I also have acquired more Benbo tripods, a No. 1, No. 2 and the original Photo Trekker model. On all of them I run a 50mm ball joint, the Trekker model has a smaller ball joint. Somewhere I also have a Benbo mono-pod. All of these Benbo units have one extremely good feature, they are 100% snow, mud and waterproof up to their lower leg joint. For transport you can pull them apart into four pieces and place each leg and the camera arm in various parts of a backpack; which I did many times for air travel. You can also pull apart the bent bolt assembly to further distribute weight; can be tricky the first time you put it back together, but that is part of the fun of life.
One aspect I don't like about Benbo tripods, apart from my super strong Baby model which is as solid as a rock, they are iffy with heavy cameras on slippery floors. What happens, is that if you are on a linoleum or parquet floor, the strength required to super lock the bent bolt mechanism is super high to stop the legs very slowly spreading as they slide ever so minimally apart. If you can organise some kind of lower strap, chain or belt to stop the legs spreading, then they are beautiful.
These days with most of my photography being large format work, I almost exclusively use my Berlebach wooden tripod. The Benbo's are still pulled out for whenever I use anything else though.
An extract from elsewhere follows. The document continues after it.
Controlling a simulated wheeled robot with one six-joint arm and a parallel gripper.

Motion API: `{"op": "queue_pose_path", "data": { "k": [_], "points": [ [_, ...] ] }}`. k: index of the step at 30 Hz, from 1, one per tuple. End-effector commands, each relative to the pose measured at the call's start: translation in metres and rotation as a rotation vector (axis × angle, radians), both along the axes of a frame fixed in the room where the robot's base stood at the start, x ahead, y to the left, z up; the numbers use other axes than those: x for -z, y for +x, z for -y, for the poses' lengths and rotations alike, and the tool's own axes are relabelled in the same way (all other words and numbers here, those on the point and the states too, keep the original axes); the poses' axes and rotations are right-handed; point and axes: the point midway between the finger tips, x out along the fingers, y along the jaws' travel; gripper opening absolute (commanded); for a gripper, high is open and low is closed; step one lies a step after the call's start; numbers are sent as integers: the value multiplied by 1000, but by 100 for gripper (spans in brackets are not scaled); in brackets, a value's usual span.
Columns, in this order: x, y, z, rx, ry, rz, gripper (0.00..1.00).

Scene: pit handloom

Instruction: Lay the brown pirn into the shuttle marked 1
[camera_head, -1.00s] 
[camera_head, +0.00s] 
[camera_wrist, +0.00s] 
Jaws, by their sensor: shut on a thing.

It is interesting to note that whenever there are others present who have never seen, heard or imagined the Benbo tripiod concept, get to use one of mine, they almost always have one identical question. "How much are they?" They are unbelievably versatile and allow one to photograph many things with ease that other tripods can do, but you may have to do some serious workaround practices to achieve.
Mick.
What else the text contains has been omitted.